**DIRECTIONS:**
From the data that follows, copy every line holding the string "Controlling".
— START OF RECORDS FOR THE EXERCISE —
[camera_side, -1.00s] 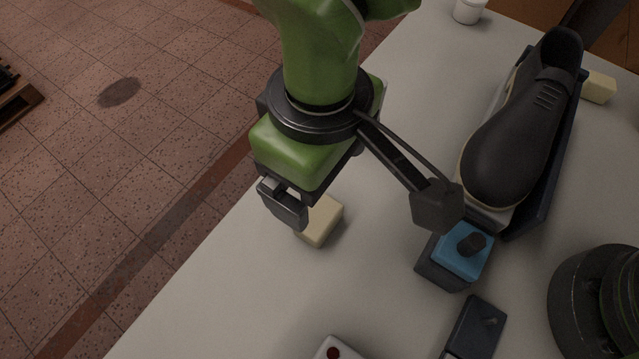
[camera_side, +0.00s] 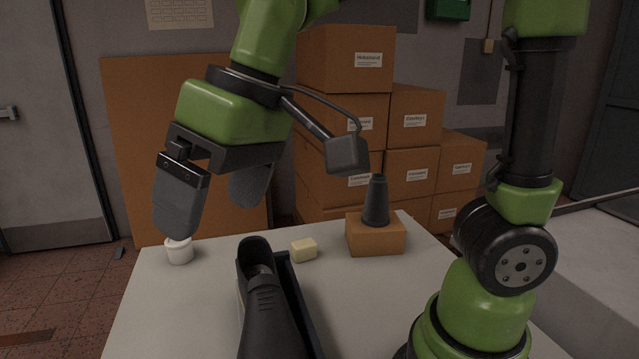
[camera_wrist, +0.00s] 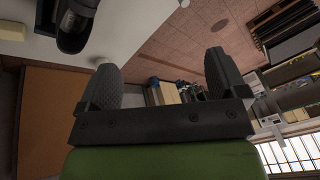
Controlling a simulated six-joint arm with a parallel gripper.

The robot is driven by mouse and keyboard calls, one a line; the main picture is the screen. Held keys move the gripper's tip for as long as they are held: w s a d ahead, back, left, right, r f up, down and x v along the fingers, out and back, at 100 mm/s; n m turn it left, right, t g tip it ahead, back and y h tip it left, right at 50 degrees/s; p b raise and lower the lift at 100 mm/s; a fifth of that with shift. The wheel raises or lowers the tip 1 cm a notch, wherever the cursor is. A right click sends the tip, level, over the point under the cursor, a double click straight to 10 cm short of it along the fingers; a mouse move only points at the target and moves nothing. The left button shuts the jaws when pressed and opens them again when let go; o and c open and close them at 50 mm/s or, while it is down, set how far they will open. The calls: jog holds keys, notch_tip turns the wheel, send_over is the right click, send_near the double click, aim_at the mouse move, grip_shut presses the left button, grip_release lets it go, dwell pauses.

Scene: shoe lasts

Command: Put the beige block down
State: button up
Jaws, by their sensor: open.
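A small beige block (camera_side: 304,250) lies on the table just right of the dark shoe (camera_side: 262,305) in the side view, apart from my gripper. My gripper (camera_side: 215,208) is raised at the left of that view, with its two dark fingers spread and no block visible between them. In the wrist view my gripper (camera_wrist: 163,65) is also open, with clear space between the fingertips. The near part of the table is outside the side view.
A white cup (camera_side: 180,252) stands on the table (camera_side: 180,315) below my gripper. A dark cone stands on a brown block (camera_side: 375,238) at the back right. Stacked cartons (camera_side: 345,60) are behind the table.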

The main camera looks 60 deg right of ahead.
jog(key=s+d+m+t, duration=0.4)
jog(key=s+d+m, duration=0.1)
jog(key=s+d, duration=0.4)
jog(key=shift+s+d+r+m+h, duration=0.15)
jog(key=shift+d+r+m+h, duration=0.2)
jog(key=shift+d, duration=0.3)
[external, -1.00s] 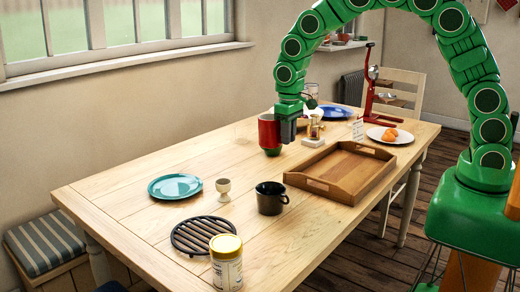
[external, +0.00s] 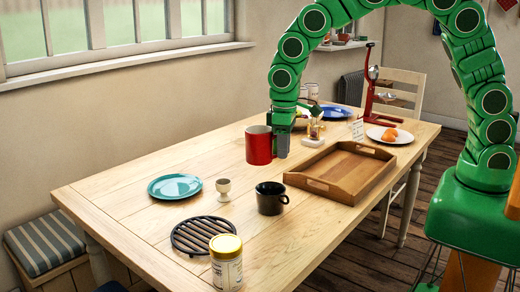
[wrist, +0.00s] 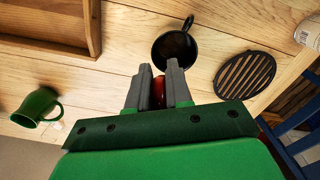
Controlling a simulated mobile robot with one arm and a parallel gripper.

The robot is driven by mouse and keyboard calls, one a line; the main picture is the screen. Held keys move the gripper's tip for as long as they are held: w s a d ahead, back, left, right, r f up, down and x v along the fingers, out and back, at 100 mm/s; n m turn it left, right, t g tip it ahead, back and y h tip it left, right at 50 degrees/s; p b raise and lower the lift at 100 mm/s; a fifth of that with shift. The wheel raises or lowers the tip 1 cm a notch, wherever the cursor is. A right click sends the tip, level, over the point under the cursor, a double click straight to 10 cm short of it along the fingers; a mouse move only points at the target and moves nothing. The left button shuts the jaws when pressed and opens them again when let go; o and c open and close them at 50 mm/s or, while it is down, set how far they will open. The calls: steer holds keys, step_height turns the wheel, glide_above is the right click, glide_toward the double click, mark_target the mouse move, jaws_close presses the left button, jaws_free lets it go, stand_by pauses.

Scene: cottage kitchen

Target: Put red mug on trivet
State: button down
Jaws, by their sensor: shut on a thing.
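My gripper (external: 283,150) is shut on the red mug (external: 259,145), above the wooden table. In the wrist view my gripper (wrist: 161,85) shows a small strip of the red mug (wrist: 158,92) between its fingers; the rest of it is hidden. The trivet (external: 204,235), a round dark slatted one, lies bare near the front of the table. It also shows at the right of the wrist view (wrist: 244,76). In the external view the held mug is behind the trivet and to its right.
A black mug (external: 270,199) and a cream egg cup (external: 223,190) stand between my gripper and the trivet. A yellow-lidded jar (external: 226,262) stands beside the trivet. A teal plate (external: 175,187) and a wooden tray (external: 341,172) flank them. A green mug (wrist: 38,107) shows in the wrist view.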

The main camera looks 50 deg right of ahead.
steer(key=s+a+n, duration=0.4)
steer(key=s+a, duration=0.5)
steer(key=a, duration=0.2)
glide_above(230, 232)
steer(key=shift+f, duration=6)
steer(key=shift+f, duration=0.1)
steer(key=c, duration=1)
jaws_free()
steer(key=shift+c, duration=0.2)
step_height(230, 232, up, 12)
— END OF RECORDS FOR THE EXERCISE —
— START OF RECORDS FOR THE EXERCISE —
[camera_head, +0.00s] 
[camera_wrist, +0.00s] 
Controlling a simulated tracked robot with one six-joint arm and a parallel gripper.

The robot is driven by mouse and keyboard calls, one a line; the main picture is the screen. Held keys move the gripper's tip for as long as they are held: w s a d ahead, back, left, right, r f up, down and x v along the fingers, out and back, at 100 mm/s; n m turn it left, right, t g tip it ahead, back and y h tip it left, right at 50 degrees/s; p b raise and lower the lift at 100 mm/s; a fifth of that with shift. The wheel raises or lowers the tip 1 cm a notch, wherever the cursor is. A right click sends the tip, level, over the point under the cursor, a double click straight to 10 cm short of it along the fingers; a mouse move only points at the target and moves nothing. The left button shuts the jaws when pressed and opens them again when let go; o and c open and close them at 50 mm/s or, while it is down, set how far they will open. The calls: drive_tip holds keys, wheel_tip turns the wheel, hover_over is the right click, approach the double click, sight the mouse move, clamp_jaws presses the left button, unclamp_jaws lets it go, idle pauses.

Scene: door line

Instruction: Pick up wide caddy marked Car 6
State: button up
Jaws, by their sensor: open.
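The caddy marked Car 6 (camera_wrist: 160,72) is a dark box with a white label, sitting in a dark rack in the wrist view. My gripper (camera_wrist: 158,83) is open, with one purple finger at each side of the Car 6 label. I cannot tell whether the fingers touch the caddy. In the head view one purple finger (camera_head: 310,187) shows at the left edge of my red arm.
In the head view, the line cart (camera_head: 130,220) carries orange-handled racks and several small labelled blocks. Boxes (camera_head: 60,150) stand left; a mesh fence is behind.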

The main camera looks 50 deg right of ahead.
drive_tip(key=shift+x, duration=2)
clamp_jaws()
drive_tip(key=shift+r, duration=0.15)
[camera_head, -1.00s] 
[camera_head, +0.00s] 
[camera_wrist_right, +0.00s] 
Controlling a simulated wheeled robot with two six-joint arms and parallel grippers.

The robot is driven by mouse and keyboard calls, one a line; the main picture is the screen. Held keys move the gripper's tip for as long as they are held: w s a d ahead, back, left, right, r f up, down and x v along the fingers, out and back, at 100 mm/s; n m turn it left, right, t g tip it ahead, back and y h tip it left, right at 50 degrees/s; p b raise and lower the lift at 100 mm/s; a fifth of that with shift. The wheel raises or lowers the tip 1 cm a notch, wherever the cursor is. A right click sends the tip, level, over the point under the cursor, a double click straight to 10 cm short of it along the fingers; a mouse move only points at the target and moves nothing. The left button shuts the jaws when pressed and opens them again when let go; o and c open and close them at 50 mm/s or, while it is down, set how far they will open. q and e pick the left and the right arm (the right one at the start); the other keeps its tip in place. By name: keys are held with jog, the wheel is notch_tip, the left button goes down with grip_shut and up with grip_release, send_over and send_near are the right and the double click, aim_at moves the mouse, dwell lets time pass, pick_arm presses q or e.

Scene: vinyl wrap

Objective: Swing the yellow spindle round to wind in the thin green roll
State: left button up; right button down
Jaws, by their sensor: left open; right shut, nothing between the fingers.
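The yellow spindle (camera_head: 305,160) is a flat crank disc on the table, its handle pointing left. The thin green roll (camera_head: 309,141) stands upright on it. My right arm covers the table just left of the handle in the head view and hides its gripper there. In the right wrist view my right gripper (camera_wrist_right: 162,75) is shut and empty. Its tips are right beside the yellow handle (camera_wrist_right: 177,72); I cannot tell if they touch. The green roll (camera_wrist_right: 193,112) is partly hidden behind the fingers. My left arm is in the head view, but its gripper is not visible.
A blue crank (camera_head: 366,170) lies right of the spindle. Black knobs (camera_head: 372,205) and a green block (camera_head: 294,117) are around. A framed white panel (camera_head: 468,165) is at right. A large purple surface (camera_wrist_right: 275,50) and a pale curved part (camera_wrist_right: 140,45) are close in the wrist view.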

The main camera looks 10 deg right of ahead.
— END OF RECORDS FOR THE EXERCISE —
**ANSWER TO THIS EXERCISE:**
Controlling a simulated six-joint arm with a parallel gripper.
Controlling a simulated mobile robot with one arm and a parallel gripper.
Controlling a simulated tracked robot with one six-joint arm and a parallel gripper.
Controlling a simulated wheeled robot with two six-joint arms and parallel grippers.

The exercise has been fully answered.